In recent years, the Yanchang shale-oil formations of the Ordos Basin are rich in reserves with complex lithology and structure characteristics, low porosity and low permeability, and weak anomalies for oil and water discriminations, have been the key targets of unconventional oil/gas resource exploration and development in the relevant areas. The joint acoustic-electrical (AE) properties can be used to interpret reservoir lithology, mineralogy, pore structure, and fluid saturation. To conduct tests of thin section analysis, X-ray diffraction, and ultrasonic and electrical experiments at different pressures and saturation degrees, cores from the shale-oil formations in the Q area of the basin are collected. The variations in AE properties with respect to clay content, porosity, pressure (microfracture), and saturation are analyzed.
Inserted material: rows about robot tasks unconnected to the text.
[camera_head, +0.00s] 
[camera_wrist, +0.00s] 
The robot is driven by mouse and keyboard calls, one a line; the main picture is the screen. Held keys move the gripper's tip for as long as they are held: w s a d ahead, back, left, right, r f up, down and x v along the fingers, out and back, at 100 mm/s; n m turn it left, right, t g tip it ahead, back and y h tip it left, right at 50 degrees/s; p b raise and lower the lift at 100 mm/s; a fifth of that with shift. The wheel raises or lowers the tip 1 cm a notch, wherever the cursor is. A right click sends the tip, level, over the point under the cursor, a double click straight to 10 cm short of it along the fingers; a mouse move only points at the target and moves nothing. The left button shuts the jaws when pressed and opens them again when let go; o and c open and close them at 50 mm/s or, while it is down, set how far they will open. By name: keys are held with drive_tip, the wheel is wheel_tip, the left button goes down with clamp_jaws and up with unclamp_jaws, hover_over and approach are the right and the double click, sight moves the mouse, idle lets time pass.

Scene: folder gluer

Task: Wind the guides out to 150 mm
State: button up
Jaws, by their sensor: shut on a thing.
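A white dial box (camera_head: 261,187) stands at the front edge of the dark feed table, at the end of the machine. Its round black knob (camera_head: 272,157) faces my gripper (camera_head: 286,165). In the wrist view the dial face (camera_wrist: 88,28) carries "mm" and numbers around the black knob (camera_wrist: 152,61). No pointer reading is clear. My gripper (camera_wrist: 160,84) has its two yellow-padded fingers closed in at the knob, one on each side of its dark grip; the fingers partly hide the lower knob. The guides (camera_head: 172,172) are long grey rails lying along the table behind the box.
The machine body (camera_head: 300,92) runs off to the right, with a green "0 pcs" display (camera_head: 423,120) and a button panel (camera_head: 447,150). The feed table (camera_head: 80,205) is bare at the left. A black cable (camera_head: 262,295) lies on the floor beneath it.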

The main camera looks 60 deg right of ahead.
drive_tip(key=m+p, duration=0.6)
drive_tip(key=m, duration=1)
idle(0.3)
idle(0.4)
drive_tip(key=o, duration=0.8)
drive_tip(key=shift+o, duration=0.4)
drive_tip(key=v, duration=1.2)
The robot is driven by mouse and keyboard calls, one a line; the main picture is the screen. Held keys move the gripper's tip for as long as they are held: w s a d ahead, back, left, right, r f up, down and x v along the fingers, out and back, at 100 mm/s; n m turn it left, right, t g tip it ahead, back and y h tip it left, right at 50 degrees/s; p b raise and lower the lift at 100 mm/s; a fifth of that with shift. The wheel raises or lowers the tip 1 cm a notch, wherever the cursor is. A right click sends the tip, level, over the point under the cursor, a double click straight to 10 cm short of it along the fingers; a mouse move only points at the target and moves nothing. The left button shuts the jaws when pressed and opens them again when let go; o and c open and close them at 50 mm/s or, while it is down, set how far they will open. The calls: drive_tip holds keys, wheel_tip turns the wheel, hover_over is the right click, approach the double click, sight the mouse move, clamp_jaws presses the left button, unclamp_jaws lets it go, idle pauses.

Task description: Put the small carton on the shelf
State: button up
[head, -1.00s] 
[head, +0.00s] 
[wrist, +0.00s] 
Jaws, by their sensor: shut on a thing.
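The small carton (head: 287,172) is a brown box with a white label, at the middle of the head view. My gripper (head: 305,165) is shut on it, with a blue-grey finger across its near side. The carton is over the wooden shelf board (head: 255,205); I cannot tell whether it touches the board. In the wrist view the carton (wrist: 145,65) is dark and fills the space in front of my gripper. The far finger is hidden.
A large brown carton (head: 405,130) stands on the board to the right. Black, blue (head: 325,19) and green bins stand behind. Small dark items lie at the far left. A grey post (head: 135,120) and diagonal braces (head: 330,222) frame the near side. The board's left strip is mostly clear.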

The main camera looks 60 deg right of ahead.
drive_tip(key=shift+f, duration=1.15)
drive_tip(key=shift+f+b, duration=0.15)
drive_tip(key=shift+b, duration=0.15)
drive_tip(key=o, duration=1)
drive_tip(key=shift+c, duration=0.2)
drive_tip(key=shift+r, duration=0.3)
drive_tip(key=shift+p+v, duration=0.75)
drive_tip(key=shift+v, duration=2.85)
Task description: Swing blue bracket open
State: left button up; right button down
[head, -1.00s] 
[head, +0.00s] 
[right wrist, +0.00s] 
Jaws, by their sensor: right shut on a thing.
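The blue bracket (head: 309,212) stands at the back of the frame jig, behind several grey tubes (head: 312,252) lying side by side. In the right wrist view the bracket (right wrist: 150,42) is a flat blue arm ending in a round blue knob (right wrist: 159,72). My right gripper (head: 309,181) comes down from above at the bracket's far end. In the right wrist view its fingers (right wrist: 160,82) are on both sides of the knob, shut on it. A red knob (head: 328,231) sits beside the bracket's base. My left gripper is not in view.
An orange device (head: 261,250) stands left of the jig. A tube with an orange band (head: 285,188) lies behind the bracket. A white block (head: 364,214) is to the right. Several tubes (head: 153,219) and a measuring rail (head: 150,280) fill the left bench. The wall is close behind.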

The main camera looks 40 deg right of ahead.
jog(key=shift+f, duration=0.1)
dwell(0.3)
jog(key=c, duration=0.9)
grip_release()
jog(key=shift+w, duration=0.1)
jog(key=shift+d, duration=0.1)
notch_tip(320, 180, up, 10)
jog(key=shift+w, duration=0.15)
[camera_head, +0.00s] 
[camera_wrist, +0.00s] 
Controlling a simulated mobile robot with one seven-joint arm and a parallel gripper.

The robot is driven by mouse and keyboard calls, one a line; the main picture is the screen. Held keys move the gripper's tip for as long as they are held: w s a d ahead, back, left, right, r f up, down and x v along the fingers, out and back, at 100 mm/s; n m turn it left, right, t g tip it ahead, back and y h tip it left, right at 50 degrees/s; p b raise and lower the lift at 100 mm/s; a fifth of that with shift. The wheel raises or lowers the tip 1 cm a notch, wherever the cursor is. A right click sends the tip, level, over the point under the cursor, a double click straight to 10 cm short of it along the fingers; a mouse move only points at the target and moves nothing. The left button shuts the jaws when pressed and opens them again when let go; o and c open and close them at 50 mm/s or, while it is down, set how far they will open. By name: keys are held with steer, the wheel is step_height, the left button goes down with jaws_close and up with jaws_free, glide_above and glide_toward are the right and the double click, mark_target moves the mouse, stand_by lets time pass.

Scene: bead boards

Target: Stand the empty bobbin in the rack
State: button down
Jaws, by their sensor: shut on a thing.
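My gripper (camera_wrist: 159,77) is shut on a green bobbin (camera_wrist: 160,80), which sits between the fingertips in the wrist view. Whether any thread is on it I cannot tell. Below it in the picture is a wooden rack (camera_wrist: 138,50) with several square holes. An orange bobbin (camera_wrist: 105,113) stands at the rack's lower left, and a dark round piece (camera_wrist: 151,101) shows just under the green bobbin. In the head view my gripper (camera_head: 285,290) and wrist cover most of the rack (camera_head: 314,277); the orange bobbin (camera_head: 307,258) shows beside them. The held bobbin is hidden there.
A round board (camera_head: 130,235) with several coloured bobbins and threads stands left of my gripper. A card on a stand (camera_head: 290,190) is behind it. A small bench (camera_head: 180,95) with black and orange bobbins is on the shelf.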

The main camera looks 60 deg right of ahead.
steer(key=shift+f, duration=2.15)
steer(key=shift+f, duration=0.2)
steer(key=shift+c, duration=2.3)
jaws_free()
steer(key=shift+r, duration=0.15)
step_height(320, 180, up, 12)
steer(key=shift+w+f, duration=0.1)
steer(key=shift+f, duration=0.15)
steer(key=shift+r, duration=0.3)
The experimental results indicate that the rock physics behaviors of sandstones with different clay contents vary significantly. The AE properties of clean sandstones are basically dependent on the microfractures (pressure), while for muddy sandstones, the clay content is an important factor affecting the responses. The target reservoir consists of interbedded sandstone and shale layers. The AE equivalent medium equations and the Gurevich theory are applied to establish the joint models for the different lithologies and simulate the variations in AE properties with respect to fluid type, pore structure, and mineral components. The three-dimensional joint templates of clean and muddy sandstones, as well as shale, are developed based on the elastic and electrical attributes and then calibrated using the experimental and well-log data. The reservoir properties are estimated with the templates and validated by the log data. The results indicate that the joint templates based on lithology characteristics can effectively characterize the properties of interbedded sandstone and shale layers. Furthermore, the combined application of AE data provides more beneficial information for the assessment of rock properties, leading to precise estimates that conform with the actual formation conditions. [ABSTRACT FROM AUTHOR]